GIVEN PROBLEM - Sort through the data and copy the lines holding the word "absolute".

AVAILABLE DATA -
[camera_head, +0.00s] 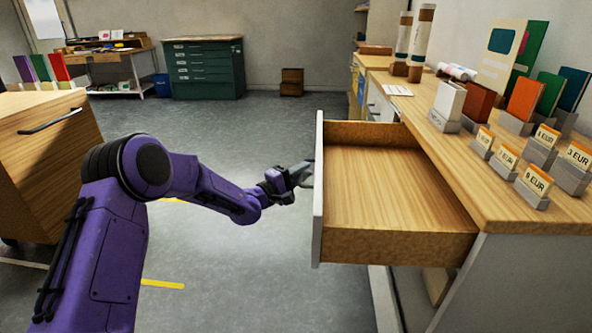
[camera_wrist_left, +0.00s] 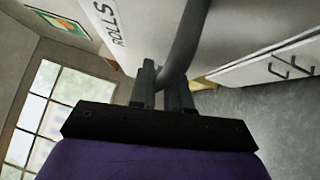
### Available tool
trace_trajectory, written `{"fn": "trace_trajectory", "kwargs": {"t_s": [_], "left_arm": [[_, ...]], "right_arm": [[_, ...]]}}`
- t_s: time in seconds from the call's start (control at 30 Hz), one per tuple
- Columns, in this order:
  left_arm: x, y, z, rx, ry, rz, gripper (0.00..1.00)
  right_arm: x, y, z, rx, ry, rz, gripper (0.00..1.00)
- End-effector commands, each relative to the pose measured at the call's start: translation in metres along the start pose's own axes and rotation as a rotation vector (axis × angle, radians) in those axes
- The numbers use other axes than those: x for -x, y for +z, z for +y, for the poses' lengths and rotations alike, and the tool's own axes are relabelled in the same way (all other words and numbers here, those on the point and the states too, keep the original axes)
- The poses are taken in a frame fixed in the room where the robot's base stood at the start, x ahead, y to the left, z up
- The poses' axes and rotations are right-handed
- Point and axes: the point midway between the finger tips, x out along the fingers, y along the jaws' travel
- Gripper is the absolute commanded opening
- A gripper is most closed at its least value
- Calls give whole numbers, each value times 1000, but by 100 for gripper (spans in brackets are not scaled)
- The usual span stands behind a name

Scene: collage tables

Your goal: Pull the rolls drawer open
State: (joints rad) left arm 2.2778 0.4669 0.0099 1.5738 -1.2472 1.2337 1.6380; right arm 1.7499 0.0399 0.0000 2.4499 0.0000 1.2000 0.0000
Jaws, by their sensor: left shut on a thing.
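The rolls drawer (camera_head: 372,190) stands pulled out from the counter on the right, and its wooden inside is empty. Its pale front panel (camera_head: 318,190) faces left. The left wrist view shows the front with a label reading ROLLS (camera_wrist_left: 112,25) and a grey bar handle (camera_wrist_left: 185,45). My left gripper (camera_head: 303,175) is at the outer face of the drawer front. In the left wrist view my left gripper (camera_wrist_left: 165,85) is shut on the handle, with a finger on each side of it. My right gripper is in neither view.
The counter (camera_head: 470,185) holds price cards (camera_head: 535,180), colored card holders and upright rolls (camera_head: 420,40). A wooden cabinet (camera_head: 45,150) stands at the left. Green drawers (camera_head: 205,70) stand at the back. The grey floor (camera_head: 250,130) between is clear.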

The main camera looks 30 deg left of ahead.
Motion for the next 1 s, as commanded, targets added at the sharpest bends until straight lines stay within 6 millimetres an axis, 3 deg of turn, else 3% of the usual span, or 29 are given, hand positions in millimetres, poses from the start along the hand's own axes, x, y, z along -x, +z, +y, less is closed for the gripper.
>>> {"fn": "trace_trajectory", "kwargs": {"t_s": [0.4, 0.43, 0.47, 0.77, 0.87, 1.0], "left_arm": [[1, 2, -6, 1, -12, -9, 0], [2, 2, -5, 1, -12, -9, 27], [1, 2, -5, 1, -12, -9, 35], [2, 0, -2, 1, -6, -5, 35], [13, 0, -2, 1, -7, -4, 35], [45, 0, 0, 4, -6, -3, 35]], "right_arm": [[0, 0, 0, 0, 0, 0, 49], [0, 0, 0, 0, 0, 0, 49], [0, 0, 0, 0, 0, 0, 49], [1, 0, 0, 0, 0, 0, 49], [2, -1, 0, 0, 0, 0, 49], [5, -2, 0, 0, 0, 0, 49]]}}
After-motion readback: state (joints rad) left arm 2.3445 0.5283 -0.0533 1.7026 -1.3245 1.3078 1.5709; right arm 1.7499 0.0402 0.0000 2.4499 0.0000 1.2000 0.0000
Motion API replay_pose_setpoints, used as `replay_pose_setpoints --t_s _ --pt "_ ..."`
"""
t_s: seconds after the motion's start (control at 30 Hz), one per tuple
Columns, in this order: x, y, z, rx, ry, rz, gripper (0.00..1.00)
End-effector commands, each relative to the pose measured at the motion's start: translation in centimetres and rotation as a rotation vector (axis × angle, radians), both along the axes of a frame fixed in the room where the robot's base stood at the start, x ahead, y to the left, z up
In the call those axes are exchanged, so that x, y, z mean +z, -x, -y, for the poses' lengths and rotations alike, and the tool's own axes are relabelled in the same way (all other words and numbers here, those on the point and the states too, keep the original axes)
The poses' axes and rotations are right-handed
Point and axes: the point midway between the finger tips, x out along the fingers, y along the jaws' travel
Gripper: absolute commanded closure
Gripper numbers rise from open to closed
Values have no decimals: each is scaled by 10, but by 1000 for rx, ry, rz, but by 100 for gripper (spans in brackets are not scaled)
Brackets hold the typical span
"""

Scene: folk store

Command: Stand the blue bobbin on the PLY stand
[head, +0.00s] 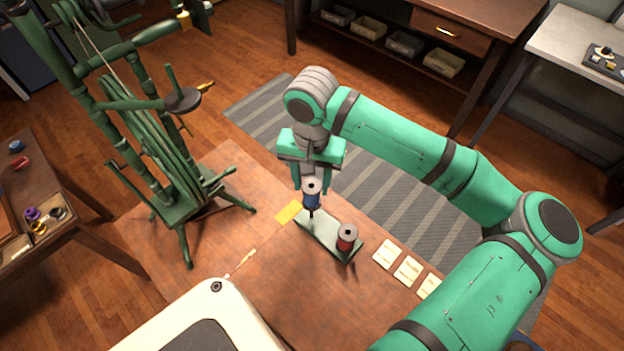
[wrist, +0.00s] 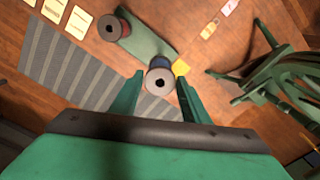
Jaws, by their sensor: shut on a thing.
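The blue bobbin (head: 312,196) is upright between the fingertips of my gripper (head: 311,185), which is shut on it. It also shows in the wrist view (wrist: 160,80), seen end-on with a pale flange and dark centre hole. The bobbin is over the left end of a grey-green stand (head: 325,238); a dark peg shows just below it. I cannot tell whether the peg tip is inside the bobbin. A red bobbin (head: 347,238) stands on the right end of the same stand. The stand's lettering is not readable.
A yellow card (head: 289,212) lies beside the stand's left end. Pale cards (head: 388,254) lie to its right on the wooden table (head: 210,250). A green spinning wheel (head: 150,140) stands at the left. A white machine (head: 205,320) is at the front.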

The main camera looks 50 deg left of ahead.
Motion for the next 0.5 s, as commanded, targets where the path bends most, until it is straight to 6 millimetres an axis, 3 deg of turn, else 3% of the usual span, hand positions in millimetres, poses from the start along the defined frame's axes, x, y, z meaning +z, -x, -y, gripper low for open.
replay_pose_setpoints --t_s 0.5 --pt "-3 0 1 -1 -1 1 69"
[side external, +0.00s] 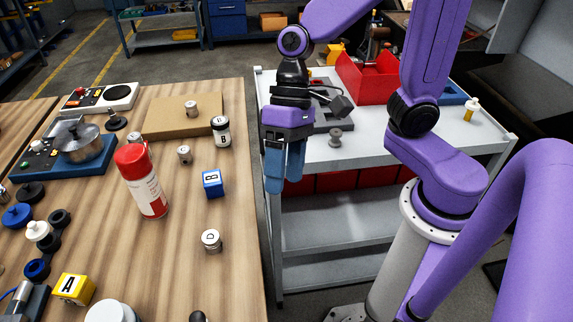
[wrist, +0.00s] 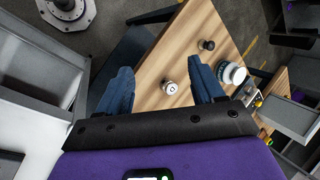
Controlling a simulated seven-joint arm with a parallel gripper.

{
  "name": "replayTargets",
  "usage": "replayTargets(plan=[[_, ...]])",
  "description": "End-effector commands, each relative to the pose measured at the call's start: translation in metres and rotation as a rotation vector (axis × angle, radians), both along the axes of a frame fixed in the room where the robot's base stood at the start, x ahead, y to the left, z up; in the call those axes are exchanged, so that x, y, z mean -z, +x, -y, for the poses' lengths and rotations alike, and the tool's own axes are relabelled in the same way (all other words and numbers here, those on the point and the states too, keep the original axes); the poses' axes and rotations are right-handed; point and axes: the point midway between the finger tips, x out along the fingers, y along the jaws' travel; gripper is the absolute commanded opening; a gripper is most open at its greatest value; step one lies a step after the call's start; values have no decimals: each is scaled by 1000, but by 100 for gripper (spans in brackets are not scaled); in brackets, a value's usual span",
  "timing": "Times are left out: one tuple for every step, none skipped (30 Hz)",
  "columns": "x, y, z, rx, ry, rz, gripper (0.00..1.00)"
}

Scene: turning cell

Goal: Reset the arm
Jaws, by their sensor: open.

OUTPUT OF THE EXERCISE -
- Gripper is the absolute commanded opening
Gripper: absolute commanded closure
  "description": "End-effector commands, each relative to the pose measured at the call's start: translation in metres and rotation as a rotation vector (axis × angle, radians), both along the axes of a frame fixed in the room where the robot's base stood at the start, x ahead, y to the left, z up; in the call those axes are exchanged, so that x, y, z mean -z, +x, -y, for the poses' lengths and rotations alike, and the tool's own axes are relabelled in the same way (all other words and numbers here, those on the point and the states too, keep the original axes); the poses' axes and rotations are right-handed; point and axes: the point midway between the finger tips, x out along the fingers, y along the jaws' travel; gripper is the absolute commanded opening; a gripper is most open at its greatest value; step one lies a step after the call's start; values have no decimals: each is scaled by 1000, but by 100 for gripper (spans in brackets are not scaled); in brackets, a value's usual span",

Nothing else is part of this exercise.